◆ **Your instructions**: For the material that follows, return exactly the lines from the one with "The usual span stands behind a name" through the one with "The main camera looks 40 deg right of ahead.", both ends included.

begin Recorded information

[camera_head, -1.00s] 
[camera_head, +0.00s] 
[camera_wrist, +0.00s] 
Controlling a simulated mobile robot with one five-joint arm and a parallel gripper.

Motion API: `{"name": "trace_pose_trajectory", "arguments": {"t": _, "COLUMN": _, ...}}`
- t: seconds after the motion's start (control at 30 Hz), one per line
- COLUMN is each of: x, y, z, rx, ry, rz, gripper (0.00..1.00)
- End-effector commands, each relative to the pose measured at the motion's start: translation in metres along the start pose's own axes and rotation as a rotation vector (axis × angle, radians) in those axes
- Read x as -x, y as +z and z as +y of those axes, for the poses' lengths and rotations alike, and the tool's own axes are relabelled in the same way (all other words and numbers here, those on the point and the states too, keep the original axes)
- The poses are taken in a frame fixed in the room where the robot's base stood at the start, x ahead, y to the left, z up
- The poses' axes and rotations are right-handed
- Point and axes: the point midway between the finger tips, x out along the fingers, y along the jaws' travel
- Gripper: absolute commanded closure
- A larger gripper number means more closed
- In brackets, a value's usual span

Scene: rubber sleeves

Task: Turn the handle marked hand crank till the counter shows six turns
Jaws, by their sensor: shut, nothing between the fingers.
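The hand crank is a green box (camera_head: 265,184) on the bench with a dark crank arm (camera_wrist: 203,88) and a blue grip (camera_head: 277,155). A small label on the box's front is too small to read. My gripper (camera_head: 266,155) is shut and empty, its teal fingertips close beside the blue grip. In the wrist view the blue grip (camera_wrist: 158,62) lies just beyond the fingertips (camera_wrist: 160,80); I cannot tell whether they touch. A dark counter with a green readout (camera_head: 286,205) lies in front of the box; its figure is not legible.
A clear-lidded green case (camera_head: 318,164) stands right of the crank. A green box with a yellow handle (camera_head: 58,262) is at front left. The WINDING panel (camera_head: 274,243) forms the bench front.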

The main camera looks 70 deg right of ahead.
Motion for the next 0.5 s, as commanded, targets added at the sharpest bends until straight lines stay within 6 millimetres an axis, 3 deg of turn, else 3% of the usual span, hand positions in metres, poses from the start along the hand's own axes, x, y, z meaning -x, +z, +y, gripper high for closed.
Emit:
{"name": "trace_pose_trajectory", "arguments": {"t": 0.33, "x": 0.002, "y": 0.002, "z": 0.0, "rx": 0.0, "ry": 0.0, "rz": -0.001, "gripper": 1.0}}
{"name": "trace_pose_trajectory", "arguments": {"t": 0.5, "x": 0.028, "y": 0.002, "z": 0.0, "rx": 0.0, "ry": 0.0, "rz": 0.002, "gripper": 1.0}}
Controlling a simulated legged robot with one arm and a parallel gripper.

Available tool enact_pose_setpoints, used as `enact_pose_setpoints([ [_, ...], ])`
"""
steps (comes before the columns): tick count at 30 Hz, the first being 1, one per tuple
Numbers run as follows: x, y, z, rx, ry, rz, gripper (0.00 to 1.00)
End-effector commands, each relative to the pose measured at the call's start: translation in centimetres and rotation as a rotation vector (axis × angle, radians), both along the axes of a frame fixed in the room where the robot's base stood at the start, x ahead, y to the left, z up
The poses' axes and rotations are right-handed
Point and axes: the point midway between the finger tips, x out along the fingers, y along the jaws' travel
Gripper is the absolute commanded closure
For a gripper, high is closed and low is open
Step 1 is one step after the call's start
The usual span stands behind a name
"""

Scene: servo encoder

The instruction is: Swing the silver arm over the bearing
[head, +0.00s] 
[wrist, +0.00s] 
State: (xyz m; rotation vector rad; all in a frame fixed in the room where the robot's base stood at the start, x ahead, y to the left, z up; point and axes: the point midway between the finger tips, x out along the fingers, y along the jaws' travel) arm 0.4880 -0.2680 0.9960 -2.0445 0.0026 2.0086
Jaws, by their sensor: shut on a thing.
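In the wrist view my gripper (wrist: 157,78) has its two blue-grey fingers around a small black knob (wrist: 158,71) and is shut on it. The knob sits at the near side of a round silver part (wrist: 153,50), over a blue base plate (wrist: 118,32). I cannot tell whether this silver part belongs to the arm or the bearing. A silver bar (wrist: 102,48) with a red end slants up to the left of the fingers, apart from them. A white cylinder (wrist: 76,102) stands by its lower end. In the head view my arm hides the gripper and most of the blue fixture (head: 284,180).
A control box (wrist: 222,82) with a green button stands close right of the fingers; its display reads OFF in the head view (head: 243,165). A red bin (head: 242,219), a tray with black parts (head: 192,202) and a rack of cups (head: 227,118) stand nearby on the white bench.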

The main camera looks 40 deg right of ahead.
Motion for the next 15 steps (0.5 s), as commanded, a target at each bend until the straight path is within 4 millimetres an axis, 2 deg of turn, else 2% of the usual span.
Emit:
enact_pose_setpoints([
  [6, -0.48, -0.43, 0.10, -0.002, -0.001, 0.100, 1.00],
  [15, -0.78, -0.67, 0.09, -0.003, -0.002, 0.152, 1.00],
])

end Recorded information

◆ **Solution for this problem**:
The usual span stands behind a name
"""

Scene: servo encoder

The instruction is: Swing the silver arm over the bearing
[head, +0.00s] 
[wrist, +0.00s] 
State: (xyz m; rotation vector rad; all in a frame fixed in the room where the robot's base stood at the start, x ahead, y to the left, z up; point and axes: the point midway between the finger tips, x out along the fingers, y along the jaws' travel) arm 0.4880 -0.2680 0.9960 -2.0445 0.0026 2.0086
Jaws, by their sensor: shut on a thing.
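In the wrist view my gripper (wrist: 157,78) has its two blue-grey fingers around a small black knob (wrist: 158,71) and is shut on it. The knob sits at the near side of a round silver part (wrist: 153,50), over a blue base plate (wrist: 118,32). I cannot tell whether this silver part belongs to the arm or the bearing. A silver bar (wrist: 102,48) with a red end slants up to the left of the fingers, apart from them. A white cylinder (wrist: 76,102) stands by its lower end. In the head view my arm hides the gripper and most of the blue fixture (head: 284,180).
A control box (wrist: 222,82) with a green button stands close right of the fingers; its display reads OFF in the head view (head: 243,165). A red bin (head: 242,219), a tray with black parts (head: 192,202) and a rack of cups (head: 227,118) stand nearby on the white bench.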

The main camera looks 40 deg right of ahead.

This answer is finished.